Sampling – Understanding Notation in Horvitz-Thompson Estimator

estimatorsrandom variablesamplingterminologyunbiased-estimator

I am a bit confused about the terminology used in the context of sampling of populations. The Horvitz-Thompson estimator, as well as the Hansen-Hurwitz estimator, for example, are examples of estimators introduced to deal with various sampling methods.

However, I don't understand why they are considered to be estimators in the strictest sense of the word. An estimator is a function that maps the sample space to a set of sample estimates, so to speak. This means that if the following function (the Horvitz-Thompson estimator) is an estimator

$\hat{Y}_{HT}=\sum_{i=1}^{n}\pi_{i}^{-1}Y_{i}$

Then $(Y_{1},…,Y_{n})$ is a random sample and therefore $Y_{i}$ is apparently a random variable. Nevertheless, in this context, the $Y_{i}$ are not treated as random variables (as they are, for example, in books on statistical inference). Precisely because they are not random variables, when proving the unbiasedness of the Horvitz-Thompson estimator, one has to introduce some kind of supporting random variable. Note (https://en.wikipedia.org/wiki/Horvitz%E2%80%93Thompson_estimator), for instance, the difference between the definition of the Horvitz-Thompson estimator when introduced formally, and the definition of the Horvitz-Thompson estimator when proving the unbiasedness of the estimator for the mean.

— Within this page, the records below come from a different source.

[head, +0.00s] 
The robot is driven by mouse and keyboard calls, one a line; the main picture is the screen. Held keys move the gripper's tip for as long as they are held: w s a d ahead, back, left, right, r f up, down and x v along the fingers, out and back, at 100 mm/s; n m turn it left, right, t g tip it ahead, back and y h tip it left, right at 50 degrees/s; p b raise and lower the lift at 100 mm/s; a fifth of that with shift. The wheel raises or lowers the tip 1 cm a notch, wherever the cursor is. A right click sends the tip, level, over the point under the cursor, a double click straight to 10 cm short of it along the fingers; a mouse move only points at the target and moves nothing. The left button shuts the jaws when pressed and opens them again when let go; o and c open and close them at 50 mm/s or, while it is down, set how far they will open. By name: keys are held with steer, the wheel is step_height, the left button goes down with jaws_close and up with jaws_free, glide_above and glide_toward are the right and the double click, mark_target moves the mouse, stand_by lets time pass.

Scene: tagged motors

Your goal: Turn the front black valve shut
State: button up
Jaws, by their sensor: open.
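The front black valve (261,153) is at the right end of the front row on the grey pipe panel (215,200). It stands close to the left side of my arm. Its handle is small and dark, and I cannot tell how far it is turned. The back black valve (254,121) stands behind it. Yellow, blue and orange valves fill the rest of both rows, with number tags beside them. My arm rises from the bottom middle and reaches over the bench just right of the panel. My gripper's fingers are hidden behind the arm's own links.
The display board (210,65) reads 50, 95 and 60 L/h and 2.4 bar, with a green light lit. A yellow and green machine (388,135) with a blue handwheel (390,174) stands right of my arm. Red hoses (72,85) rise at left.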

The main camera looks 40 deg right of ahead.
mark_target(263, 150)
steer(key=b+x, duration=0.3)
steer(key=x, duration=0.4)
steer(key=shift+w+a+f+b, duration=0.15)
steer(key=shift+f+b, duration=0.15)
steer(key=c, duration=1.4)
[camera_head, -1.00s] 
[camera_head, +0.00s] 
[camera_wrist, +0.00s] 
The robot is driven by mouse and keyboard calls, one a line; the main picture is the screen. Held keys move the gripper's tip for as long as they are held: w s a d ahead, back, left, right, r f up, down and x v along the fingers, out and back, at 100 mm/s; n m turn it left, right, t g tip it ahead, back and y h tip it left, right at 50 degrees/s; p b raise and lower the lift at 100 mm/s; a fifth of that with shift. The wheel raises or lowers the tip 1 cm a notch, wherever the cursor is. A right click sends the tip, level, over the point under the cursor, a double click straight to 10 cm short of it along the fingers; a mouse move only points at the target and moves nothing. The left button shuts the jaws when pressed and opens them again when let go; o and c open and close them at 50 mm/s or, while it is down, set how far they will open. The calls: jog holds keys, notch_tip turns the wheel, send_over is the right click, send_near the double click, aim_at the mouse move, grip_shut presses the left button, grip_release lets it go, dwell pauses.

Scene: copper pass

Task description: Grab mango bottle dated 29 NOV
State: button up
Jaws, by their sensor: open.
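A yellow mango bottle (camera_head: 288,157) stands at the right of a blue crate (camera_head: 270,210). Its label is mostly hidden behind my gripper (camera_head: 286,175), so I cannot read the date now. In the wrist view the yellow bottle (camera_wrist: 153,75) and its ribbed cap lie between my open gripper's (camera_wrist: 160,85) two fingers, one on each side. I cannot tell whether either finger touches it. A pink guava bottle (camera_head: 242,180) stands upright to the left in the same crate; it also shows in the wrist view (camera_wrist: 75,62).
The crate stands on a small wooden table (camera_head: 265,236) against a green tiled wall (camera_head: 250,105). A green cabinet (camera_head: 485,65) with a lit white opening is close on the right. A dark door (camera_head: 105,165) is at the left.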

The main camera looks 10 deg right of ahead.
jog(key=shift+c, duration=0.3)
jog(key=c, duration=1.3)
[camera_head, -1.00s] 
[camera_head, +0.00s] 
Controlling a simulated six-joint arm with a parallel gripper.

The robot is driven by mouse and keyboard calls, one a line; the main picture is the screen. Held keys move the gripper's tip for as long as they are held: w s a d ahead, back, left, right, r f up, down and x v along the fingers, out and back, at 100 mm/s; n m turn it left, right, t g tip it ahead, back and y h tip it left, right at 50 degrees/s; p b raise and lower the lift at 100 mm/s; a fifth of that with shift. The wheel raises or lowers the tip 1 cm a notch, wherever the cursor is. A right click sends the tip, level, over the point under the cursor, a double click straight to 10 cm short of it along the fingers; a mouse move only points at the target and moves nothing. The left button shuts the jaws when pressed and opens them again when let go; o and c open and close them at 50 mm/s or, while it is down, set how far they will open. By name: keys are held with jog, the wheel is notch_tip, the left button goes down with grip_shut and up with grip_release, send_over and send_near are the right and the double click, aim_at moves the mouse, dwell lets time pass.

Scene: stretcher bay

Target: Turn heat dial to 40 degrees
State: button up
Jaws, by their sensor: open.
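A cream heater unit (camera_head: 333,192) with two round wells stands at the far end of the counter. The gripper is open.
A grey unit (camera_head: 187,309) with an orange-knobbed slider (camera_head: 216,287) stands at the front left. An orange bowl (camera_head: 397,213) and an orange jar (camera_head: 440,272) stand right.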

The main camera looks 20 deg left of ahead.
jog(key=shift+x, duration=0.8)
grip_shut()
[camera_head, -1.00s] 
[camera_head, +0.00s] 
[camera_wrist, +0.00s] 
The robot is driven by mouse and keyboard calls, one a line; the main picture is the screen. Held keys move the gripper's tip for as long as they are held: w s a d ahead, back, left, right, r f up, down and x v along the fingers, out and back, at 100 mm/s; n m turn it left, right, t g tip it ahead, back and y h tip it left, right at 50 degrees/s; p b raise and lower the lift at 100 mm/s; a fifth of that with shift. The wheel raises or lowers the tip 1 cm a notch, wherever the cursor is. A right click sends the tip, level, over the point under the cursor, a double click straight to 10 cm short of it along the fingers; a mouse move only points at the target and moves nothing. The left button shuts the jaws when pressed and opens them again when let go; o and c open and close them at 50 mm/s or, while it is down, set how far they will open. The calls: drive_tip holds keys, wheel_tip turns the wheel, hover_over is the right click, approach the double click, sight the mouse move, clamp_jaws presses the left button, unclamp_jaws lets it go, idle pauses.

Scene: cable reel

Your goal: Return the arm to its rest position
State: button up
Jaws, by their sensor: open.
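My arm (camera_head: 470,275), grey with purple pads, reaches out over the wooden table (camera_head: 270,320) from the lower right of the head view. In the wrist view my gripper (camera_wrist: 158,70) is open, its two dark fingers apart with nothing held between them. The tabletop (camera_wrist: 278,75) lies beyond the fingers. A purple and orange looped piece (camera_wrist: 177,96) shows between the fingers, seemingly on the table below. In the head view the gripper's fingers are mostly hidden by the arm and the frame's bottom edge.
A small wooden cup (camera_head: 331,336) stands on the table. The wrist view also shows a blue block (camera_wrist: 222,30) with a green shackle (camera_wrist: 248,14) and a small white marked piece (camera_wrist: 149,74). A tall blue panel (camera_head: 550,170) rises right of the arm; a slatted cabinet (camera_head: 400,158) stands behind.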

How is this tension solved?

Best Answer

You need to handle the population explicitly to get clearer notation, then we can work backwards.

Suppose we have a fixed population of size $N$, with $Y_1,\dots,Y_N$ being the (non-random) values of $Y$. The randomness comes when we select a sample of size $n$. Let $R_i$ be the indicator than observation $i$ was sampled, and write $\pi_i=E[R_i]$ for the probability that $i$ was sampled.

The population total is $T_Y=\sum_{i=1}^N Y_i$ and the Horvitz-Thompson estimator is $$\hat T_Y= \sum_{i=1}^N \frac{R_i}{\pi_i}Y_i.$$

Since the only randomness is in $R$, $$E[\hat T_Y] =E\left[\sum_{i=1}^N \frac{R_i}{\pi_i}Y_i\right]=\sum_{i=1}^N E\left[\frac{R_i}{\pi_i}\right]Y_i.$$

Now $E[R_i/\pi_i]=1$ by the definition of $\pi_i$ and you are done.

The problem with your original notation was that it hid the randomness. If you write $$\hat T= \sum_{i=1}^n \pi_i^{-1}Y_i$$ there now is randomness in both $\pi_i$ and $Y_i$, because $\pi_1$ now means the sampling probability for the first observation we sampled and $Y_1$ now means the value of the first observation we sampled.

When I don't want to explicitly introduce $N$ and $R$ I will usually write $$\hat T= \sum_{i\in\text{sample}} \pi_i^{-1}Y_i$$ which at least indicates that the $i$ depend on the sample. Or you could write $$\hat T= \sum_{i=1}^n \pi_{I_i}^{-1}Y_{I_i}$$ where $I_i$ means the population index of the $i$th value that was sampled.

But it's usually easier just to be explicit about the population if you want to do any inferential reasoning. Save the use of indices over the sample for computational formulas (if anything)